The Old City of Jerusalem is a labyrinth of narrow streets contained in a walled fortress, with access by one of seven gates: the Golden (or Lion) gate, Herod’s Gate, the Damascus Gate, the New Gate, the Jaffa Gate, the Zion Gate, and the Dung Gate. Inside the walls is the Temple Mount with the Dome of the Rock and the Western Wall. The city has four neighborhoods: the Muslim Quarter, the Christian Quarter, the Armenian Quarter, and the Jewish Quarter. Vendors, elbow to elbow in the narrow corridors of the souk, vie for buyers. Christian pilgrims walk the Via Dolorosa and visit churches commemorating the life of Jesus. Children go to school. People live here, as evidenced by the water tanks, satellite dishes, and hanging laundry in the rooftop view above. It is a busy and vibrant place.
May 17, 2013
Jerusalem has to be one of the most interesting cities in the world. There is so much life both within the walls of the Old City and without in the modern streets. It is teeming with a diversity of people. It is the site of holy places revered by Christians, Jews and Muslims. My sister and I were fortunate to spend two days there.

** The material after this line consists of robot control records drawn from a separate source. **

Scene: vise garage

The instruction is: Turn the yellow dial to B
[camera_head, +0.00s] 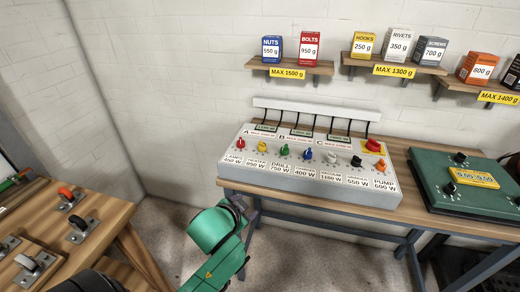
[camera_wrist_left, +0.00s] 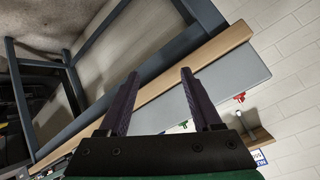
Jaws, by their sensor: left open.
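The yellow dial (camera_head: 262,146) is second from the left in a row of coloured dials on the grey sloped panel (camera_head: 310,184). The label under it seems to read HEATER. Where its pointer stands is too small to tell. My left gripper (camera_head: 238,203) is in front of the panel's left part, below and left of the yellow dial and apart from it. In the left wrist view my left gripper (camera_wrist_left: 157,88) has its two dark fingers spread with nothing between them. I cannot make out the yellow dial there. My right gripper is not in view.
Red (camera_head: 241,143) and green (camera_head: 285,150) dials flank the yellow one. The panel stands on a wooden-topped bench (camera_head: 415,209). Boxes sit on wall shelves (camera_head: 290,67) above. A green device (camera_head: 470,184) lies at the right. A second wooden table (camera_head: 95,215) is at the left.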

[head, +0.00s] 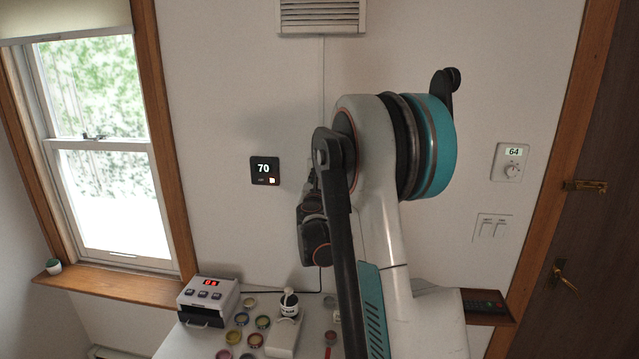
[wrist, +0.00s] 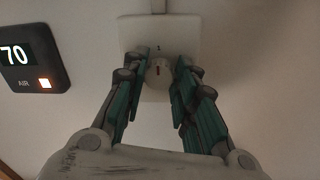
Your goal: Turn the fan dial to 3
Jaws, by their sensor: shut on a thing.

Today’s post will share some impressions of the historic places of Jerusalem outside the walls of the Old City. We saw Gethsemane and its Church of the Agony, the Garden of Olives, the Mount of Olives, the cave of Mary’s tomb, Dominus Flet (where Jesus wept), the Kidron Valley and the large stone cemetery there, the tomb of David, the room of the Last Supper, Dormition Abbey where Mary lived her last days, and the site of Jesus’s tomb near Golgotha. I promise I won’t show any more pictures of the interiors of churches, though I took so many they started blurring and looking alike. I felt humbled to be in the place of so much history and in the presence of so many faithful pilgrims and people.
The Baha’i Garden in Akko was a quiet, open and contemplative oasis after the beehive of activity in the Old City’s port and market. This garden, along with the one in Haifa, is a UNESCO World Heritage Site and a place of pilgrimage for followers of the Baha’i faith. The general public was allowed entrance only to the large formal garden; the mansion and inner gardens were off limits.